Material —
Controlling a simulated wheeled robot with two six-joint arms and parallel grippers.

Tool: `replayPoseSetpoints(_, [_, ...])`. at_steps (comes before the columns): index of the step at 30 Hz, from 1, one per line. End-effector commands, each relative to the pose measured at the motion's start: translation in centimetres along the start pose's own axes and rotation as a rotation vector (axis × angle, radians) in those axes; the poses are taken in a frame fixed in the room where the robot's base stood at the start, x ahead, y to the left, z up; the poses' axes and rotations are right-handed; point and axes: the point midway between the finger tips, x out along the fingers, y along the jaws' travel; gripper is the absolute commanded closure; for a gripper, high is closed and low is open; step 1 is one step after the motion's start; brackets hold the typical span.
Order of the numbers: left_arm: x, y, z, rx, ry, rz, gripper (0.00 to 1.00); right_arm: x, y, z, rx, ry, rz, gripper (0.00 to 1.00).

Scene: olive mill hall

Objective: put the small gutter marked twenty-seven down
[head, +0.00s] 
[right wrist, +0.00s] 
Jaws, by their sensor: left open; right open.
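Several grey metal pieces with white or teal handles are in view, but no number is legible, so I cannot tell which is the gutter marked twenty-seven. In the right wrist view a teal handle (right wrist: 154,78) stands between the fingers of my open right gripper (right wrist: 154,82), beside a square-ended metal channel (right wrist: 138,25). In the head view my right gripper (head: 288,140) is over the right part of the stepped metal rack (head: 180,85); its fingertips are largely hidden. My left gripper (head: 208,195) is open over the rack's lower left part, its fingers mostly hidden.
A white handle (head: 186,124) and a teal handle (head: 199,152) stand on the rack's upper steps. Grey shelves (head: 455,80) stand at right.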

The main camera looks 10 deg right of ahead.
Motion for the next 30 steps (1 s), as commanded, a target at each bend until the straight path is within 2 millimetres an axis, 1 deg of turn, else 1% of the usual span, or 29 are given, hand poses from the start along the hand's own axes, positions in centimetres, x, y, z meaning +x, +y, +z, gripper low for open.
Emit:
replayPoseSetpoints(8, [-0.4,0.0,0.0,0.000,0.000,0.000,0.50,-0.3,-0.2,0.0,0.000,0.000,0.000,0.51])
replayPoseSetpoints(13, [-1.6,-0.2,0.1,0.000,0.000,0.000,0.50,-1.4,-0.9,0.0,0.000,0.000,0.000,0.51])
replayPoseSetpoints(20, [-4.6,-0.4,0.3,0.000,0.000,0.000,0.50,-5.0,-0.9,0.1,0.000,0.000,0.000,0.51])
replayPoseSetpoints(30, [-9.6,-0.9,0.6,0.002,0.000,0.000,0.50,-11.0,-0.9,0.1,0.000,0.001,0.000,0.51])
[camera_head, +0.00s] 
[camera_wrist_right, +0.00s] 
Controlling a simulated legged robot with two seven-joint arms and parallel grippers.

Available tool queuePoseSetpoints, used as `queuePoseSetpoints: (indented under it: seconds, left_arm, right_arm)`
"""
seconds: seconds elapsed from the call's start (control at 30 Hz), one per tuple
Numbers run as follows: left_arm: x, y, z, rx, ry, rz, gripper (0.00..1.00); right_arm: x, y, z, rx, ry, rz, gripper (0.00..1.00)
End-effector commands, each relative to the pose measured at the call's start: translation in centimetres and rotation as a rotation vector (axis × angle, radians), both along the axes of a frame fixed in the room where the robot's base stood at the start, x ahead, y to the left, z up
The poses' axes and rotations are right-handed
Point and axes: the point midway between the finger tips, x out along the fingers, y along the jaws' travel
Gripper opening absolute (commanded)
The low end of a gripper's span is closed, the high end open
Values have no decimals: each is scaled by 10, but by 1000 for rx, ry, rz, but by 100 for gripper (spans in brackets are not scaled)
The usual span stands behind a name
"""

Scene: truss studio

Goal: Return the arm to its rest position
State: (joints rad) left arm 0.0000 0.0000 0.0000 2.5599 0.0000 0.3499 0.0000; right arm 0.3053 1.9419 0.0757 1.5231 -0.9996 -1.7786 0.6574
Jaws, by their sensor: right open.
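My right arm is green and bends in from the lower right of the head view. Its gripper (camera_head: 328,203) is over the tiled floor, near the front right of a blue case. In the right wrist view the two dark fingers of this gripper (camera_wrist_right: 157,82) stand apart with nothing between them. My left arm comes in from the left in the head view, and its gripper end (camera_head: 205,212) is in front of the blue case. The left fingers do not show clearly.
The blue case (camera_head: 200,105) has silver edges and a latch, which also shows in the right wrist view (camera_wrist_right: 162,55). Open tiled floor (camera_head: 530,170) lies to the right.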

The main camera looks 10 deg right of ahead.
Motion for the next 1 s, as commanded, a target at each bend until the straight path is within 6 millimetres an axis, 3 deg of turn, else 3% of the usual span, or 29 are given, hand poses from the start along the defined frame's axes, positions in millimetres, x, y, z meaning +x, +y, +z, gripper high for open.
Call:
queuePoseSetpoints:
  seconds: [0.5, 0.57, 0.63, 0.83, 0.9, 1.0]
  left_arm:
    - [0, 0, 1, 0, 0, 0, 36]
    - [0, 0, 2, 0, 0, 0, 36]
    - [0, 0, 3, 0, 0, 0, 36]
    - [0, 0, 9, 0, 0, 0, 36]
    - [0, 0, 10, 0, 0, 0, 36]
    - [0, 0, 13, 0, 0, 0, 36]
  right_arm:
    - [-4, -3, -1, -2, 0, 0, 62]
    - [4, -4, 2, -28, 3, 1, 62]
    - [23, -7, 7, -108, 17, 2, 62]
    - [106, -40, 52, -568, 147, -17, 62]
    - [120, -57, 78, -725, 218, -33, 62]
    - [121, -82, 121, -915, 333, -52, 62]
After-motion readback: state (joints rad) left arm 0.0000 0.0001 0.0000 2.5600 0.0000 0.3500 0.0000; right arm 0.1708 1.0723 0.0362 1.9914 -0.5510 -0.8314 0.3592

Instructions for the task — Establish how many lines of the records contain the string "Controlling" and state that number without elaboration.

Written solution — 2